_EXERCISE AIM_
Below is a listing; copy all of it exactly.

_DATA SECTION_

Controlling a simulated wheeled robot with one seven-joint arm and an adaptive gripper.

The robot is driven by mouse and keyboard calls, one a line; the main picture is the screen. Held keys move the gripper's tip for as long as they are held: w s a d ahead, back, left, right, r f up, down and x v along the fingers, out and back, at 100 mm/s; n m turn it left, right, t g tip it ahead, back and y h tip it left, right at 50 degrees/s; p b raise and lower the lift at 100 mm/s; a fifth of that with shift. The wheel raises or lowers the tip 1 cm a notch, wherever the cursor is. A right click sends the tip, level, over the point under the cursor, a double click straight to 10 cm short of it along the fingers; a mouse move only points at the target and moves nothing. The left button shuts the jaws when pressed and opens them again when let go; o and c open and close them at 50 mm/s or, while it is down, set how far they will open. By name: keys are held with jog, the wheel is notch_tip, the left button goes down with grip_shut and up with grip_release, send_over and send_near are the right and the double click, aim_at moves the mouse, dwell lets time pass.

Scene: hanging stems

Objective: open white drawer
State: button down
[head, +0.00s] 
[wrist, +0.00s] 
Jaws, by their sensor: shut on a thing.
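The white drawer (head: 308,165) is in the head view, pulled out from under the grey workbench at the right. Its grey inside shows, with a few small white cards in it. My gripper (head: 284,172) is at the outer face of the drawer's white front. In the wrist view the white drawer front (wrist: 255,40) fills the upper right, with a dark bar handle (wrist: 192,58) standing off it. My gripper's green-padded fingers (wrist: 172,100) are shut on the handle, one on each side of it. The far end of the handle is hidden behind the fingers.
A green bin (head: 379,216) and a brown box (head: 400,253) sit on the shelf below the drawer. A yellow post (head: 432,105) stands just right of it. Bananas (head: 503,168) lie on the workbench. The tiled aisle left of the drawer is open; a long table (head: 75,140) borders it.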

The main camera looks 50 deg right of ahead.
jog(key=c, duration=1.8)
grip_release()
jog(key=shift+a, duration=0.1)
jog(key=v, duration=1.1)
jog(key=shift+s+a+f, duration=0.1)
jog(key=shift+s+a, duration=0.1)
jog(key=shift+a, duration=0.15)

_TASK OUTPUT_
Controlling a simulated wheeled robot with one seven-joint arm and an adaptive gripper.

The robot is driven by mouse and keyboard calls, one a line; the main picture is the screen. Held keys move the gripper's tip for as long as they are held: w s a d ahead, back, left, right, r f up, down and x v along the fingers, out and back, at 100 mm/s; n m turn it left, right, t g tip it ahead, back and y h tip it left, right at 50 degrees/s; p b raise and lower the lift at 100 mm/s; a fifth of that with shift. The wheel raises or lowers the tip 1 cm a notch, wherever the cursor is. A right click sends the tip, level, over the point under the cursor, a double click straight to 10 cm short of it along the fingers; a mouse move only points at the target and moves nothing. The left button shuts the jaws when pressed and opens them again when let go; o and c open and close them at 50 mm/s or, while it is down, set how far they will open. By name: keys are held with jog, the wheel is notch_tip, the left button goes down with grip_shut and up with grip_release, send_over and send_near are the right and the double click, aim_at moves the mouse, dwell lets time pass.

Scene: hanging stems

Objective: open white drawer
State: button down
[head, +0.00s] 
[wrist, +0.00s] 
Jaws, by their sensor: shut on a thing.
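The white drawer (head: 308,165) is in the head view, pulled out from under the grey workbench at the right. Its grey inside shows, with a few small white cards in it. My gripper (head: 284,172) is at the outer face of the drawer's white front. In the wrist view the white drawer front (wrist: 255,40) fills the upper right, with a dark bar handle (wrist: 192,58) standing off it. My gripper's green-padded fingers (wrist: 172,100) are shut on the handle, one on each side of it. The far end of the handle is hidden behind the fingers.
A green bin (head: 379,216) and a brown box (head: 400,253) sit on the shelf below the drawer. A yellow post (head: 432,105) stands just right of it. Bananas (head: 503,168) lie on the workbench. The tiled aisle left of the drawer is open; a long table (head: 75,140) borders it.

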The main camera looks 50 deg right of ahead.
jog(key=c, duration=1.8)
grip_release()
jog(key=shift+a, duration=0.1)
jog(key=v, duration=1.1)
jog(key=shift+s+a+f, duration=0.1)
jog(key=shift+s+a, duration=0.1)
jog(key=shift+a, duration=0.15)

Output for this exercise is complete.